I definitely vaguely remember doing some incredibly cool things with PDFs and OCR about 6 or 7 years ago. Some project comes to mind... google tells me it was "tesseract" and that sounds familiar.
I definitely vaguely remember doing some incredibly cool things with PDFs and OCR about 6 or 7 years ago. Some project comes to mind... google tells me it was "tesseract" and that sounds familiar.
(1) be stored in a single file
(2) Allow tables, images and anything else that can be shown on a piece paper
(3) Won't have animation, fold-out text, or anything that cannot be be shown on a piece of paper
(4) won't require Javascript or access to external sites
that means never.. We've got lucky we at least got PDF before "web designers" made (3) impossible, and marketers made (4) impossible
But for real, thats a pretty easy set of hurdles. Really the barrier is the psychological fallacy that PDF's are immutable.
Re "PDF's are immutable." - that's not a psychological fallacy, that's a primary advantage of PDFs. If I wanted mutable format, I'd take an odt (or rtf or a doc). "Output only" format allows one to use the very latest version of editor app, while having the result working even in ancient readers, something very desirable in many contexts.
It remains possible to have a pdf with text that is easily mutable with any text editor.
Even if text inside a pdf is annoyingly encoded, you can always just replace the appropriate object/text streams... if you can identify the right one(s).

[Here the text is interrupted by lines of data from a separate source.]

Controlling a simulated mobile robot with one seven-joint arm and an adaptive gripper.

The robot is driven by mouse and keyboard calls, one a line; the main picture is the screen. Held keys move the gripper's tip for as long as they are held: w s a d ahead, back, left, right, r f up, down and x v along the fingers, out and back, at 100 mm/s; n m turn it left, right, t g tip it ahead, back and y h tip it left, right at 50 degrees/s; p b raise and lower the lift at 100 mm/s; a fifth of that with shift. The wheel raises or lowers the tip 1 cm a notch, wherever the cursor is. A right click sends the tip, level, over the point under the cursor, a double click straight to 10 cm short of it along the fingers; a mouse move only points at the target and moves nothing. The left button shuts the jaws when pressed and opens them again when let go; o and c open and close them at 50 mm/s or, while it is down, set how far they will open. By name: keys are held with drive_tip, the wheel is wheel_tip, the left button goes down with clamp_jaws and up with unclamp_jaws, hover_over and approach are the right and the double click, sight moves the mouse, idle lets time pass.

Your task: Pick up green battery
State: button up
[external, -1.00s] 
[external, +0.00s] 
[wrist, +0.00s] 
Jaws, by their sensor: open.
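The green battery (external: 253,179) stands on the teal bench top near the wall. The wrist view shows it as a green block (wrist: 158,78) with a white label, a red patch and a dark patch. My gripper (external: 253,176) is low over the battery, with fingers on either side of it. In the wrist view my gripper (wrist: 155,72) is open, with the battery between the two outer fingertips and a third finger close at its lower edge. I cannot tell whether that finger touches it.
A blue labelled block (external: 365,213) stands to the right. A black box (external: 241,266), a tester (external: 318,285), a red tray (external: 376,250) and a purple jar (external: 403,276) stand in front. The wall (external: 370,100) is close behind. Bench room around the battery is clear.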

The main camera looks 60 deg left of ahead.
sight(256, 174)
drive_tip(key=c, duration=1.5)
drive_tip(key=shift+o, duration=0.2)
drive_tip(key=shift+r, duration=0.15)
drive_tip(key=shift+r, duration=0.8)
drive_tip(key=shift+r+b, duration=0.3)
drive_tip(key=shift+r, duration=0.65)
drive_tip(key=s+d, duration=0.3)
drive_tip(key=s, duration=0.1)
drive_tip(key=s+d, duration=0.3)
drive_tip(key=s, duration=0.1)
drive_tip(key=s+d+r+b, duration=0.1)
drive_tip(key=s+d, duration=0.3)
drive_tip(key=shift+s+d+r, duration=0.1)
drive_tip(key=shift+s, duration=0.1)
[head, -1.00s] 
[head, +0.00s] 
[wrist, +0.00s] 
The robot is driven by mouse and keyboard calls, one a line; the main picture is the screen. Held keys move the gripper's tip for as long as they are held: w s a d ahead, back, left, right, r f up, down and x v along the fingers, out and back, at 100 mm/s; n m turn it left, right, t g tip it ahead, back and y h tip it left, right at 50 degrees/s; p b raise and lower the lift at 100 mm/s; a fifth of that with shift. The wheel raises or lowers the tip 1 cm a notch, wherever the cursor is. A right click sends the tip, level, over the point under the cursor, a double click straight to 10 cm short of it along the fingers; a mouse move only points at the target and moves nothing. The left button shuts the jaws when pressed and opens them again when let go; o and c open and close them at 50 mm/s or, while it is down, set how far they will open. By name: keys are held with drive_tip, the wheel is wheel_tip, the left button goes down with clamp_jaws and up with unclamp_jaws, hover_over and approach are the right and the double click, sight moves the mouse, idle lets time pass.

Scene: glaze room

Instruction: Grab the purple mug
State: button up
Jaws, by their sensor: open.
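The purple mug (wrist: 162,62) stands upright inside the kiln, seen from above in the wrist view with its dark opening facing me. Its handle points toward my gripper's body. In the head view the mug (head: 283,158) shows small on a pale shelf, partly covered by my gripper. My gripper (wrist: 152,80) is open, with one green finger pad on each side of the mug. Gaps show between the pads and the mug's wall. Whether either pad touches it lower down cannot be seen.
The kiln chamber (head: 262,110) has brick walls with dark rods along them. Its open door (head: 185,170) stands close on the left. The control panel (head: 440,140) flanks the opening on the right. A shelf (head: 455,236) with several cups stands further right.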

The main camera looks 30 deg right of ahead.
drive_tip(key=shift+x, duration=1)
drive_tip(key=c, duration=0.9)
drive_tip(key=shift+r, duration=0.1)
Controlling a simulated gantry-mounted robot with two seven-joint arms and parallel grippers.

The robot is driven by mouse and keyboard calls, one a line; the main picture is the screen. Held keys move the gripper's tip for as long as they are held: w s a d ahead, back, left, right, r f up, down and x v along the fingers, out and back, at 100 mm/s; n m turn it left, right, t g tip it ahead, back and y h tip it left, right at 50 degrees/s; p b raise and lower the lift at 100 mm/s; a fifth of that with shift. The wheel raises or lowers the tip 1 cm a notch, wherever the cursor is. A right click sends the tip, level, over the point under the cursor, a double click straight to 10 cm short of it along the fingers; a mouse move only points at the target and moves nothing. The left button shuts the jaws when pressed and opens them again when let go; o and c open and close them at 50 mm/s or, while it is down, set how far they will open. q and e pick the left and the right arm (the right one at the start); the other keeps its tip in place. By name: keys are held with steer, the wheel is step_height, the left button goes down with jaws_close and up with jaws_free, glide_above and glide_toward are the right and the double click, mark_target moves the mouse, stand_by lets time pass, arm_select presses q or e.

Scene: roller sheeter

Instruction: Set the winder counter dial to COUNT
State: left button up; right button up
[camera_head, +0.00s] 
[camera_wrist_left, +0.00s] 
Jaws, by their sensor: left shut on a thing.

You can extract and edit and re-insert, or simply replace, embedded images as well.
I don't think "this format promotes, as the norm, so much obfuscation of basic text objects that it becomes impractical to edit them in situ without wholesale replacement" is the win you think it is.
"Looks good on paper" has to do with the rendering engine (largely high-DPI and good font handling/spacing/kerning), not PDF as a content layout/presentation format. A high-quality software rasterizer (for postscript or PDF, often embedded in the printer)—not the PDF file format—has been the magic sauce.
Today, some large portion of end-user interaction with PDFs is via rendering into a web browser DOM via javascript. Text in PDFs is rendered as text in the browser. Perhaps nothing else demonstrates more clearly that the "PDF is superior" argument is invalid.